Training Linear Finite-State Machines

Part of Advances in Neural Information Processing Systems 33 (NeurIPS 2020)

AuthorFeedback Bibtex MetaReview Paper Review Supplemental

Authors

Arash Ardakani, Amir Ardakani, Warren Gross

Abstract

A finite-state machine (FSM) is a computation model to process binary strings in sequential circuits. Hence, a single-input linear FSM is conventionally used to implement complex single-input functions , such as tanh and exponentiation functions, in stochastic computing (SC) domain where continuous values are represented by sequences of random bits. In this paper, we introduce a method that can train a multi-layer FSM-based network where FSMs are connected to every FSM in the previous and the next layer.

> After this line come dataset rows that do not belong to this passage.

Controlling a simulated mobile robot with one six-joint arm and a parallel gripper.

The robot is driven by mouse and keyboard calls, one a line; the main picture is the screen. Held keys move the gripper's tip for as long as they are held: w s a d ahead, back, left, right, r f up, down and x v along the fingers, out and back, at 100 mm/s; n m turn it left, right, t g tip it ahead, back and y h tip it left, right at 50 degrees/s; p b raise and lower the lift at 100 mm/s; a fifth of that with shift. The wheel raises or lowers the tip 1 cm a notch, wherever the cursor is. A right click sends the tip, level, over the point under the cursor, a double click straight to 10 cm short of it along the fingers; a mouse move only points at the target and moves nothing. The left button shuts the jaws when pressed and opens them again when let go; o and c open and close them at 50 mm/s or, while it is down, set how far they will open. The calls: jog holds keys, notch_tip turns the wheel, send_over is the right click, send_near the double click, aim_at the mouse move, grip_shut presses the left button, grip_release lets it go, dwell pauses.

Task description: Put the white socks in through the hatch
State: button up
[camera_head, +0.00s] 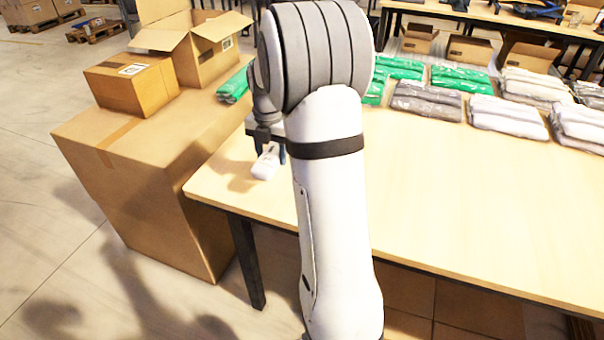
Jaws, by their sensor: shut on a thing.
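The white socks (265,164) are a small white bundle, seen near the left end of the light wooden table (460,215). My gripper (270,150) points down and is shut on the socks. My own arm hides part of the gripper and the table behind it. The socks hang over or just at the tabletop; I cannot tell whether they touch it. I cannot make out a hatch in this view.
A large closed carton (150,200) stands against the table's left end, with a smaller carton (133,85) and an open carton (200,60) on it. Bagged green, grey and white garments (505,115) line the table's back. The table's front right is clear.

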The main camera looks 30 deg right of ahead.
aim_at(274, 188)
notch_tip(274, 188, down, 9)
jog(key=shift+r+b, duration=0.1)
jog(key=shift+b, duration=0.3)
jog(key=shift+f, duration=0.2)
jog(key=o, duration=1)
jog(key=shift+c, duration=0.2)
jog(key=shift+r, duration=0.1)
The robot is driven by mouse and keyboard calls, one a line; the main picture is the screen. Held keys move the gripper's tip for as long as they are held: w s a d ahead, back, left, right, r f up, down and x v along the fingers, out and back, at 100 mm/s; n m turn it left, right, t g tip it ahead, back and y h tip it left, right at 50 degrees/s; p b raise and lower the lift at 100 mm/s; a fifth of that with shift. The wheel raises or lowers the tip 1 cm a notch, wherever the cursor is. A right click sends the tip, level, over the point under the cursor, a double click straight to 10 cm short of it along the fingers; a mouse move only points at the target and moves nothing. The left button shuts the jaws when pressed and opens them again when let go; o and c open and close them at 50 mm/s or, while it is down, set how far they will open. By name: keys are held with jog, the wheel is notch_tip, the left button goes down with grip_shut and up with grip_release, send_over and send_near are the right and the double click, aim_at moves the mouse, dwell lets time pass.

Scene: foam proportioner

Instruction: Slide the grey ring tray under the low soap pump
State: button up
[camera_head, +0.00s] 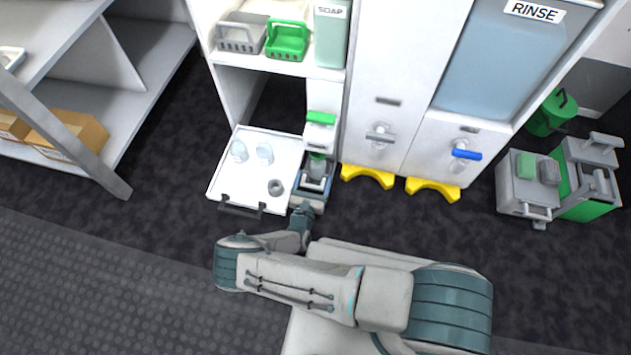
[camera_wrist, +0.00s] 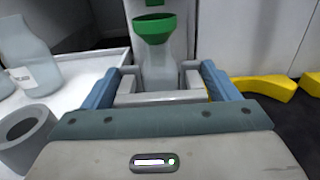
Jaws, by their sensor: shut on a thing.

We show that the proposed FSM-based network can synthesize multi-input complex functions such as 2D Gabor filters and can perform non-sequential tasks such as image classifications on stochastic streams with no multiplication since FSMs are implemented by look-up tables only. Inspired by the capability of FSMs in processing binary streams, we then propose an FSM-based model that can process time series data when performing temporal tasks such as character-level language modeling. Unlike long short-term memories (LSTMs) that unroll the network for each input time step and perform back-propagation on the unrolled network, our FSM-based model requires to backpropagate gradients only for the current input time step while it is still capable of learning long-term dependencies. Therefore, our FSM-based model can learn extremely long-term dependencies as it requires 1/l memory storage during training compared to LSTMs, where l is the number of time steps. Moreover, our FSM-based model reduces the power consumption of training on a GPU by 33% compared to an LSTM model of the same size.